-- Start --

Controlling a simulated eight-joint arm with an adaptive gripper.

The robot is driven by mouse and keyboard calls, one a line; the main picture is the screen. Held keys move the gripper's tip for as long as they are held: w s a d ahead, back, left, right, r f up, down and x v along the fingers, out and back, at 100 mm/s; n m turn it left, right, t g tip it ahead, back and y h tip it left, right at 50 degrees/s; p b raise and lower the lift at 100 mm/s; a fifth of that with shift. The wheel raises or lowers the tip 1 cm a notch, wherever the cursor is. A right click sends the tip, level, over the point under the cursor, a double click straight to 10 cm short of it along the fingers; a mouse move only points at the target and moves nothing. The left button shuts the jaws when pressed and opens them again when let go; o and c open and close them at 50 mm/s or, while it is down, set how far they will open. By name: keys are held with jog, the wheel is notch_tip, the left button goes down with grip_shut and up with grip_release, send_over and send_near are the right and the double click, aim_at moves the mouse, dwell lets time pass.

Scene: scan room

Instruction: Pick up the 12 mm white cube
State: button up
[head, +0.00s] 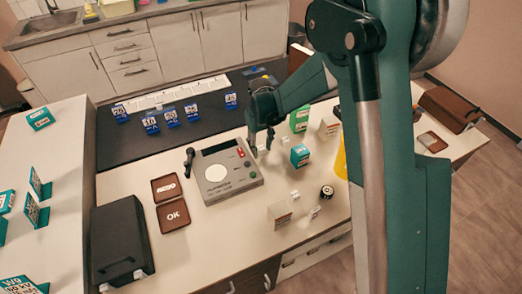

-- End --

§ **Prompt**:
Every line above should be returned word for word, with the pictures left behind.

§ **Result for this exercise**:
Controlling a simulated eight-joint arm with an adaptive gripper.

The robot is driven by mouse and keyboard calls, one a line; the main picture is the screen. Held keys move the gripper's tip for as long as they are held: w s a d ahead, back, left, right, r f up, down and x v along the fingers, out and back, at 100 mm/s; n m turn it left, right, t g tip it ahead, back and y h tip it left, right at 50 degrees/s; p b raise and lower the lift at 100 mm/s; a fifth of that with shift. The wheel raises or lowers the tip 1 cm a notch, wherever the cursor is. A right click sends the tip, level, over the point under the cursor, a double click straight to 10 cm short of it along the fingers; a mouse move only points at the target and moves nothing. The left button shuts the jaws when pressed and opens them again when let go; o and c open and close them at 50 mm/s or, while it is down, set how far they will open. By name: keys are held with jog, the wheel is notch_tip, the left button goes down with grip_shut and up with grip_release, send_over and send_near are the right and the double click, aim_at moves the mouse, dwell lets time pass.

Scene: scan room

Instruction: Pick up the 12 mm white cube
State: button up
[head, +0.00s] 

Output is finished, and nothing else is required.